### DATASET RECORDS
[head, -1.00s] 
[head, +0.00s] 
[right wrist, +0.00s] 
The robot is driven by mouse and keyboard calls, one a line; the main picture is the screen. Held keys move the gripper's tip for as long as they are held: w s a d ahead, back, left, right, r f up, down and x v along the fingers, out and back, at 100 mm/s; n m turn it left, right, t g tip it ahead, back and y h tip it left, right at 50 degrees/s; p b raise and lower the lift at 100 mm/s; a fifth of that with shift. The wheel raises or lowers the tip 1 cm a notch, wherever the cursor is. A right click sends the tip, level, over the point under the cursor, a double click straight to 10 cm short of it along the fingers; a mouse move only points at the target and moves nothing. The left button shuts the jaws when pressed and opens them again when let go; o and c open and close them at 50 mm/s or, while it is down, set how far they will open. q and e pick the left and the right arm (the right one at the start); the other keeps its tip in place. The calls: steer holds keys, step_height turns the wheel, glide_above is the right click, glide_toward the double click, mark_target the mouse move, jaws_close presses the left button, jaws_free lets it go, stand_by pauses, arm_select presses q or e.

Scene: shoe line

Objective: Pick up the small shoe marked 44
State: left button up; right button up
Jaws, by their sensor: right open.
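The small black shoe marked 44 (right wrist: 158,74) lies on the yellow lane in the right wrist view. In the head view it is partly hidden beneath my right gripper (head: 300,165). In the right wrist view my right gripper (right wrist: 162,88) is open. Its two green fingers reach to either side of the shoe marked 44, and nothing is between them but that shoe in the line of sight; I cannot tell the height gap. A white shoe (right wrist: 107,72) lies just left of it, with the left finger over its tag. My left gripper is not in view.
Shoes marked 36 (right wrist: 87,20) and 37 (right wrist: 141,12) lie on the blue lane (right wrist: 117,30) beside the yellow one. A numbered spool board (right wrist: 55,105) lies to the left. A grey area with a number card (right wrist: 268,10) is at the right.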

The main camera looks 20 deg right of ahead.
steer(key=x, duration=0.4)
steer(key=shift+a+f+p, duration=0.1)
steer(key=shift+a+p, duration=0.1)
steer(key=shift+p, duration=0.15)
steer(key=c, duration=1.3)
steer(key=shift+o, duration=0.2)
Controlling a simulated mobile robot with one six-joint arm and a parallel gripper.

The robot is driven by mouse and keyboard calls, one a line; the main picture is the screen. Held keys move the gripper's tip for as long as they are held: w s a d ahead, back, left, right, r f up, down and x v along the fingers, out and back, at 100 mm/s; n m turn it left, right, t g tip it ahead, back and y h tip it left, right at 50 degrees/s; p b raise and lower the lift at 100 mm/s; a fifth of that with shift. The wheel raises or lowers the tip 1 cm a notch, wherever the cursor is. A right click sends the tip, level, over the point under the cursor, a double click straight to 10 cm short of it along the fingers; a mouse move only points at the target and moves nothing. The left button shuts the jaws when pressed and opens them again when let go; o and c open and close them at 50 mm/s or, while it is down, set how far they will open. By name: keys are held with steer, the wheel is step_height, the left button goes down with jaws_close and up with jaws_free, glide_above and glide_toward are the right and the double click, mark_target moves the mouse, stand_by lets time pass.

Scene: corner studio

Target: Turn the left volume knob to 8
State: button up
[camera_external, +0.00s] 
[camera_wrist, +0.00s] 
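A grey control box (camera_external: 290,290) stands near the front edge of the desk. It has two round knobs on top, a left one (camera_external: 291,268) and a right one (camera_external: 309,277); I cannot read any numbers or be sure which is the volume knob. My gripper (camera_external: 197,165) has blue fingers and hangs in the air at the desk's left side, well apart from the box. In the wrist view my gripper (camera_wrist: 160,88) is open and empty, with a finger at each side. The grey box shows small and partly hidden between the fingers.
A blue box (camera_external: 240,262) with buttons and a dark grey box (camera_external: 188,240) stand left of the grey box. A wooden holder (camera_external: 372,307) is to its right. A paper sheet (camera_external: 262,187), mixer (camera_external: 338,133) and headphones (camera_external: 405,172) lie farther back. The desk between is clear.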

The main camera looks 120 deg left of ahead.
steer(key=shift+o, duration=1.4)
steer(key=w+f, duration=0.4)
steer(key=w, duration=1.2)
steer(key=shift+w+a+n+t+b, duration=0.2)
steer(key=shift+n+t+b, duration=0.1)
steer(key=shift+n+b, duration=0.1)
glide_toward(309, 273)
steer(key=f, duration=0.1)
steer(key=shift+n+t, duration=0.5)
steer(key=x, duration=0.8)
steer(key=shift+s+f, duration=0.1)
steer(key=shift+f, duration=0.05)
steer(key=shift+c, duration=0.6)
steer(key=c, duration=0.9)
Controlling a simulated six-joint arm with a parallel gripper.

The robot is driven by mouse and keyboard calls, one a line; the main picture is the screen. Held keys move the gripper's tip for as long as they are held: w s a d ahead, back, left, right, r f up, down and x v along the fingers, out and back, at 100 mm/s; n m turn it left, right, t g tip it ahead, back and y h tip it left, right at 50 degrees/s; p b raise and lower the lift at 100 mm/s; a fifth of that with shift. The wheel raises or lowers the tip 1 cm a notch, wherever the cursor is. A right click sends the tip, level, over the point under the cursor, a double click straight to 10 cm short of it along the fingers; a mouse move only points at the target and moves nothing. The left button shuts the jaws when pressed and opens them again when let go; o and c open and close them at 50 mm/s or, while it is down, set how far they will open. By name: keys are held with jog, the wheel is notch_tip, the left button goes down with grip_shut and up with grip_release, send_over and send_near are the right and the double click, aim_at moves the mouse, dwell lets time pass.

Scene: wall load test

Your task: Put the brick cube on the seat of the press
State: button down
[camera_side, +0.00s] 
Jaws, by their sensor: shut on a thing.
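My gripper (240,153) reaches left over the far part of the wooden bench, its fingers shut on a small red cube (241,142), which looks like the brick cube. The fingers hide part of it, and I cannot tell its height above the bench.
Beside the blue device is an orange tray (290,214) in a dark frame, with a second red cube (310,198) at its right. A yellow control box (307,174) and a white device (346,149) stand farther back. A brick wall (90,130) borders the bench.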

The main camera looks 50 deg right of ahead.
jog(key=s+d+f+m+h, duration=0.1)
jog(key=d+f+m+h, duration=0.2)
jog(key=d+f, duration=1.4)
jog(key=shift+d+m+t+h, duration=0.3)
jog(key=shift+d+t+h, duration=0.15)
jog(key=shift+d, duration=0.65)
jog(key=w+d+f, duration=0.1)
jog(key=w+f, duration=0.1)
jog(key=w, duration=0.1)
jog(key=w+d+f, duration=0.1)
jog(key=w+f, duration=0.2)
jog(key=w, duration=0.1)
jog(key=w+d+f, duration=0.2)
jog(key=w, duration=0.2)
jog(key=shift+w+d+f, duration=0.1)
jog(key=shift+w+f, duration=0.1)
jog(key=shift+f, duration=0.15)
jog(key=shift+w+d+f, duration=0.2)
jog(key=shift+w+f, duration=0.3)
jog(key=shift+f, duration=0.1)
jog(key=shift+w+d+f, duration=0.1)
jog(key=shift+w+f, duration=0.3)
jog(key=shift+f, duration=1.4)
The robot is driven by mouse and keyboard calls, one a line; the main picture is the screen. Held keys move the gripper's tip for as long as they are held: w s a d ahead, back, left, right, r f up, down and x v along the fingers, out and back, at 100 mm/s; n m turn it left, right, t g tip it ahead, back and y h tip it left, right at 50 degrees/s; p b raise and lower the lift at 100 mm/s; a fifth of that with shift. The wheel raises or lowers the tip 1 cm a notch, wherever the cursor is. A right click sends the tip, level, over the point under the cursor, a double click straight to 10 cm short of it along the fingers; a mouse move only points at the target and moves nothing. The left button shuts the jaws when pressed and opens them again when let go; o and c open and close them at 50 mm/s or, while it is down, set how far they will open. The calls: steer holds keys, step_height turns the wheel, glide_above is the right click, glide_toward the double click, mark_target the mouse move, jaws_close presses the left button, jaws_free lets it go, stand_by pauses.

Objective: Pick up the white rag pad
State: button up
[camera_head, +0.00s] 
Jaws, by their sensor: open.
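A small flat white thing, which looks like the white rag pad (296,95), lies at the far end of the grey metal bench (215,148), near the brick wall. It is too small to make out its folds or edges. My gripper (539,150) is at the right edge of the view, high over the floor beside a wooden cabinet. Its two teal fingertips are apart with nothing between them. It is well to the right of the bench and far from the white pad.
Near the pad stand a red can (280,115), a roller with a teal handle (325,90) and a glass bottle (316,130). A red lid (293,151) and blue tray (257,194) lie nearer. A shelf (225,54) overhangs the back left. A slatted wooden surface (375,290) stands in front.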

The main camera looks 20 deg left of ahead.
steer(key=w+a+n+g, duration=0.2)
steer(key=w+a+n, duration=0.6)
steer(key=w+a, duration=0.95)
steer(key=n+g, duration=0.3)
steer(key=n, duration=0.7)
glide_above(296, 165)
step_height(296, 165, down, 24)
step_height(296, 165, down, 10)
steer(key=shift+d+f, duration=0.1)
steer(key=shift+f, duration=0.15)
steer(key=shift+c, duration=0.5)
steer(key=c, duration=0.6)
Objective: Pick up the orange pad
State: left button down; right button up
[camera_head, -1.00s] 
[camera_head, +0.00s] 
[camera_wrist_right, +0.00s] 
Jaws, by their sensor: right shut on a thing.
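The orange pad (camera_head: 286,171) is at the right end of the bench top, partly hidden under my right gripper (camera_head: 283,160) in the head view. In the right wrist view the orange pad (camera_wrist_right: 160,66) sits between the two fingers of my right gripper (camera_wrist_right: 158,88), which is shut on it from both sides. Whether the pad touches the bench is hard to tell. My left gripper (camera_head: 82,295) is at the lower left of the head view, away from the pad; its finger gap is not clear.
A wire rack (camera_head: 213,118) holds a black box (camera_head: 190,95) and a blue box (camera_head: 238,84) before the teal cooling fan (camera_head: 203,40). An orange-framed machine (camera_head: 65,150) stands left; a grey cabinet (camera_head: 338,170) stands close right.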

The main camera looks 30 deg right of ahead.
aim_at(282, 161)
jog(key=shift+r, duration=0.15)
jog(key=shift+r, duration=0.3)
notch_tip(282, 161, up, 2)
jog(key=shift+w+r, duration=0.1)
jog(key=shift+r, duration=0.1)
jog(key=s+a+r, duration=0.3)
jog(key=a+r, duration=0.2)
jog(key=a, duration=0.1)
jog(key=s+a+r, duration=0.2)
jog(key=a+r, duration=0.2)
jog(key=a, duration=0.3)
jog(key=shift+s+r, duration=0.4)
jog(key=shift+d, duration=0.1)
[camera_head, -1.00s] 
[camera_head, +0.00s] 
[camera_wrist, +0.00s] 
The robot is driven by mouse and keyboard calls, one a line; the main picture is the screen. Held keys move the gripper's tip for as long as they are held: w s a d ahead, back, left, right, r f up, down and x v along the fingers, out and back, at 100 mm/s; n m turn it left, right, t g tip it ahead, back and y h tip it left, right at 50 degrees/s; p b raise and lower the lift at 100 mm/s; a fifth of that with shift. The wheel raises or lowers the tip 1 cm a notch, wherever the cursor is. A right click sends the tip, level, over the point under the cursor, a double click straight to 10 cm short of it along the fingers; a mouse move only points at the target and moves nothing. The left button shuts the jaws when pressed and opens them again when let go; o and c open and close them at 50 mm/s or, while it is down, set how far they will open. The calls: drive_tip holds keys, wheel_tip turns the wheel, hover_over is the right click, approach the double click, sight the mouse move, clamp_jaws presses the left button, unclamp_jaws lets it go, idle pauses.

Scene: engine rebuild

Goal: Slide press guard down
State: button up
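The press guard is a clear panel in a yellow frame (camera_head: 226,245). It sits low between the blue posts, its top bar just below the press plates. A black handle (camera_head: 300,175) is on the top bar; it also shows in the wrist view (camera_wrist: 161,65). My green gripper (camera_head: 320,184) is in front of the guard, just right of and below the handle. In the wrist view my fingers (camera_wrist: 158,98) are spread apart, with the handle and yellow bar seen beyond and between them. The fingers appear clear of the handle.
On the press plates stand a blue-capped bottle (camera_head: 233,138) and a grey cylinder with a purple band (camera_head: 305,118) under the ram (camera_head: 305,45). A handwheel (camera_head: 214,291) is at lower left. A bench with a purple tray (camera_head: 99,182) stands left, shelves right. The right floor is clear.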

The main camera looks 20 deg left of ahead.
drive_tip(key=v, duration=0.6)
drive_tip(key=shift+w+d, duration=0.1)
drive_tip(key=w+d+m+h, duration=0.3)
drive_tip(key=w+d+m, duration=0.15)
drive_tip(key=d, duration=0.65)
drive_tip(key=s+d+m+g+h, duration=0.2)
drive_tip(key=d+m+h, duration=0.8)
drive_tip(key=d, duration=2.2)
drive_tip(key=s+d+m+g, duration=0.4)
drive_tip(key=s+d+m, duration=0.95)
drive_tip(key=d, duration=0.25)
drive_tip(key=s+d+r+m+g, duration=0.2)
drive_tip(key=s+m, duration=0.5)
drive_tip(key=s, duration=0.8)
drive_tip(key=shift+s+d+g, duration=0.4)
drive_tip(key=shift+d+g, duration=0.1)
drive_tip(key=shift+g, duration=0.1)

### REQUIRED WORK
Find each line holding the word "simulated" and copy it.

### ANSWER TO THIS PROBLEM
Controlling a simulated mobile robot with one six-joint arm and a parallel gripper.
Controlling a simulated six-joint arm with a parallel gripper.

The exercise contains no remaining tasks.